Just as bad, many of these emerging market countries themselves got greedy. Their governments and central banks took advantage of low global interest rates by trying to juice extra growth and rising incomes by offering easy credit to their consumers, home-builders, and other businesses, too. But they weren’t able to borrow sufficiently in their own currencies, and many jumped at the chance to take on abundant dollar-denominated debt – including companies that could borrow on their own, without working directly through their governments. Moreover, many of these low-income countries (and some wealthy counterparts, like Australia and Canada) had gotten an added boost from China’s seemingly endless demand for their raw materials, which produced the lion’s share of their growth. But they failed to use earnings from the resulting high commodity prices to diversify their economies and take at least a few eggs out of that basket.
Lately, both China and the Federal Reserve have hit the emerging world with several punishing whammies. China itself continued to depend heavily on exports for its growth, and therefore started slowing itself as global demand continued disappointing. Its performance was additionally undermined by a decision to let permit the yuan to strengthen, in order to win it reserve currency status and greater long-term economic independence.
Beijing had also been trying to subsidize more growth led by domestic demand.
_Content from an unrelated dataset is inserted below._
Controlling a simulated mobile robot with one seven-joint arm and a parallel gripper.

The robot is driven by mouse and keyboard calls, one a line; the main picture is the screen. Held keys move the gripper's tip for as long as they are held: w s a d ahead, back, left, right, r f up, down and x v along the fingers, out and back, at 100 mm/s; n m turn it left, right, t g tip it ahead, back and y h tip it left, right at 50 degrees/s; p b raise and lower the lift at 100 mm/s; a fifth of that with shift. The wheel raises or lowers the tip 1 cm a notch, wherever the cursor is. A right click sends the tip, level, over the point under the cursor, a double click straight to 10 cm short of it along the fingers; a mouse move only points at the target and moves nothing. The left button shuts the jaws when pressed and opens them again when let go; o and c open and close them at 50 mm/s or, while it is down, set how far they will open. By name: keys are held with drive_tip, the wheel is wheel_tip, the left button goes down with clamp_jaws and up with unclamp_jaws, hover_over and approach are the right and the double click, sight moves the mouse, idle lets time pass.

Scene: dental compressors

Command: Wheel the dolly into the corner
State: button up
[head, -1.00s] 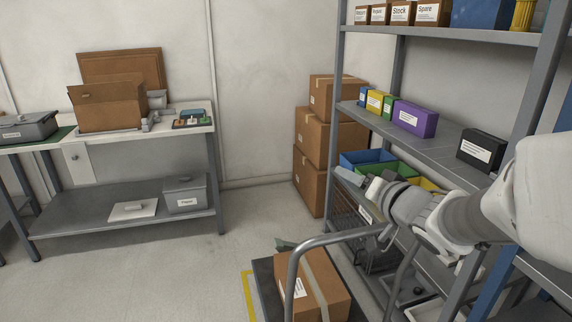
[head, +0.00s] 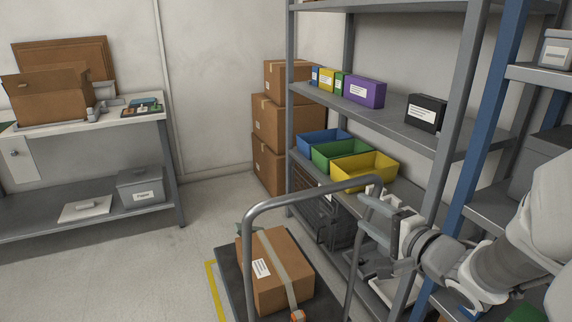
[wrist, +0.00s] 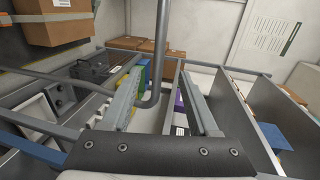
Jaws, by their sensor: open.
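The dolly has a dark flat platform (head: 232,275) and a grey tubular handle (head: 249,235) standing at its near side. A taped cardboard box (head: 270,275) with a white label rides on the platform. My gripper (head: 372,215) is open at the upper right bend of the handle. In the wrist view the handle's bent tube (wrist: 168,75) shows between the two spread fingers of my gripper (wrist: 160,85); I cannot tell whether they touch it. The dolly's wheels are hidden.
Stacked cardboard boxes (head: 268,125) stand by the back wall. A grey shelf rack (head: 400,125) with colored bins runs close along the right. A workbench (head: 90,190) stands at left. Yellow floor tape (head: 213,290) runs beside the dolly. Floor (head: 140,255) between bench and dolly is clear.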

But as with other third world countries, because Chinese incomes remain so low even after impressive pay raises, massive amounts of stimulus ranging from infrastructure and housing investment to (most recently) stock market manipulation did more to saddle that country with immense debts than to keep growth and job-creation at levels that were both economically acceptable, and politically essential – i.e., strong enough to keep the masses reasonably happy.
If official data is close to accurate (hardly a certainty), China’s growth rate is still world-class. But even its recent decline from previous blistering levels clearly has been enough to ravage global demand for fuels, industrial metals, and foodstuffs alike – and in turn the economic prospects of the commodity producers. Since the economic prospects of these erstwhile johnny-one-note high-riders began worsening so markedly, foreign investors began pulling money out, putting downward pressure on their currencies, and consequently on their ability to import – including from the United States. At the same time, China’s own recent yuan devaluation deepened this predicament – by further diminishing the PRC’s own purchasing power, and by reducing the price competitiveness of all the finished goods that the commodity producers and their more manufacturing-oriented third world counterparts needed to sell.
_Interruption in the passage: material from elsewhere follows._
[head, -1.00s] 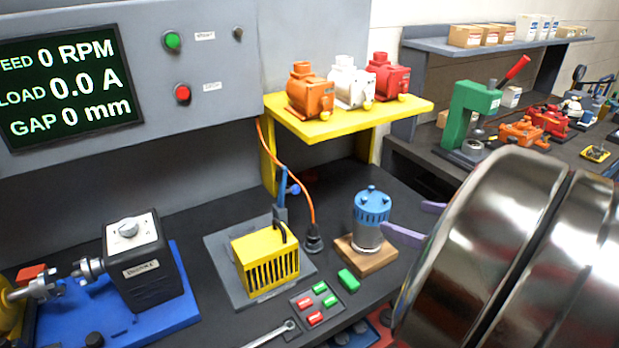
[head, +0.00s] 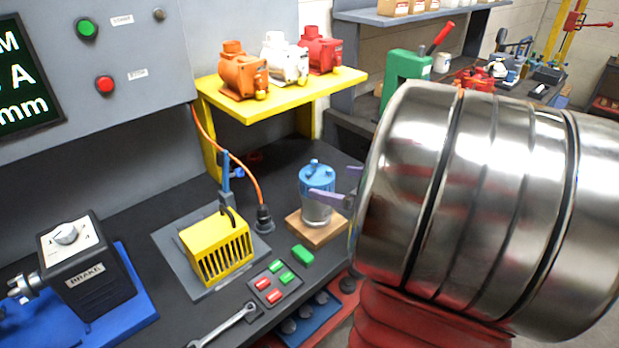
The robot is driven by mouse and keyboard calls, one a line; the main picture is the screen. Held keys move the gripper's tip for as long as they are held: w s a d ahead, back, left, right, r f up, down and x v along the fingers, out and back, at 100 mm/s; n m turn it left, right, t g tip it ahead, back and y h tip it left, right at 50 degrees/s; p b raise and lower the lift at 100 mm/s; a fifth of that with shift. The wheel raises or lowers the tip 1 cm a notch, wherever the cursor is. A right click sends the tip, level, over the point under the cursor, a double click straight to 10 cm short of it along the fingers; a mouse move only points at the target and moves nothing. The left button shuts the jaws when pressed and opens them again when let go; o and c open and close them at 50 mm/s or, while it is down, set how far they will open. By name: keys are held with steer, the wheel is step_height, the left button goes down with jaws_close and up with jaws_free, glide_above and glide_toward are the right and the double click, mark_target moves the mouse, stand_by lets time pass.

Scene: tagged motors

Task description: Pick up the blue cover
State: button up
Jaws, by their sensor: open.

If anything, the Fed’s impact on the developing world has been still more destructive. Like the United States, much and even most of its recent growth has depended on artificially cheap credit. But unlike the United States, it can’t borrow in its own currencies. As a result, these countries are exposed to exchange-rate risk (created mainly by the rising dollar) as well as to interest rate risk (which can be created not only by the actual Fed interest rate hike that Chairman Janet Yellen and colleagues have been promising, but by a perception of impending hikes that reduces the third world’s creditworthiness and thus their access to affordable new money.
The real U.S. economy is more than capable of staying relatively unscathed by this global turmoil. For despite the best efforts of American leaders, it’s still less reliant on trade, foreign investment, and the well-being of the rest of the world than practically any other economy. U.S. stock markets, by contrast, could be in for greater trouble, which could be the single most important reason for their recent drop (keeping in mind that their levels are always determined by a great variety of long and short-term influences).
The reason? Among the major props for stocks during the current feeble U.S. recovery has been American companies’ remarkable ability to grow profits despite the real economy’s woes. As widely noted, much of this growth has been on the bottom line – resulting from greater efficiencies rather than better revenues. Human ingenuity’s power should never be underestimated, but by the same token, it’s hard to believe that infinite amounts of blood can be drawn from that stone. Indeed, faltering recent American productivity performance strongly indicates that diminishing returns are in store for these efforts. Emerging markets, with their historically high growth rates and gargantuan populations, have long been viewed as business’ best future hope for accelerated top line growth, and so far they’ve performed well enough to justify considerable confidence.
This latest set of emerging market troubles, including China’s, signals that this ace in the hole really isn’t – which understandably raises questions about whether current stock valuations can be sustained. As usual, please take all forecasting efforts, including mine, with a big boulder of salt. But it seems to me at least conceivable that, just as Wall Street has for years comforted itself by observing that “the stock market is not the economy,” unless Washington screws up royally, Main Street will start becoming grateful for this divide.
But that doesn’t mean that a healthy speed up in the recovery is in sight. Speculation has abounded lately that the Fed might not only postpone those interest rate hikes but need to launch another round of bond-buying – i.e. “quantitative easing.” Yet why a new influx of easy money would generate more sustainable growth than its predecessors isn’t at all apparent. Washington could return to greatly increased deficit spending, but with so much of U.S. consumer and business demand being satisfied by imports, and with foreign currency devaluations likely to continue, the growth and employment benefits seem more certain than ever to leak overseas. In principle, this new spending could be targeted on domestic infrastructure, but however popular this idea has been in Washington, it hasn’t yet been popular enough to produce enacted programs, and the intensifying presidential cycle could well turn into a new obstacle.
What about tariffs on imports, which could spur growth by cutting the trade deficit – and without budget-busting tax cuts or stimulus programs? As usual, they’re completely off the table. Indeed, new trade agreements, and therefore higher deficits and even slower growth, appear to be next on that front – though perhaps not until both Democrats and Republicans are safely past the next election.
That leaves fostering an unhealthy speed up in the recovery – kicking the can down the road yet again secular stagnation-style, for the usual unspecified reasons expecting meaningfully different results, and acting surprised when crisis clouds begin gathering anew.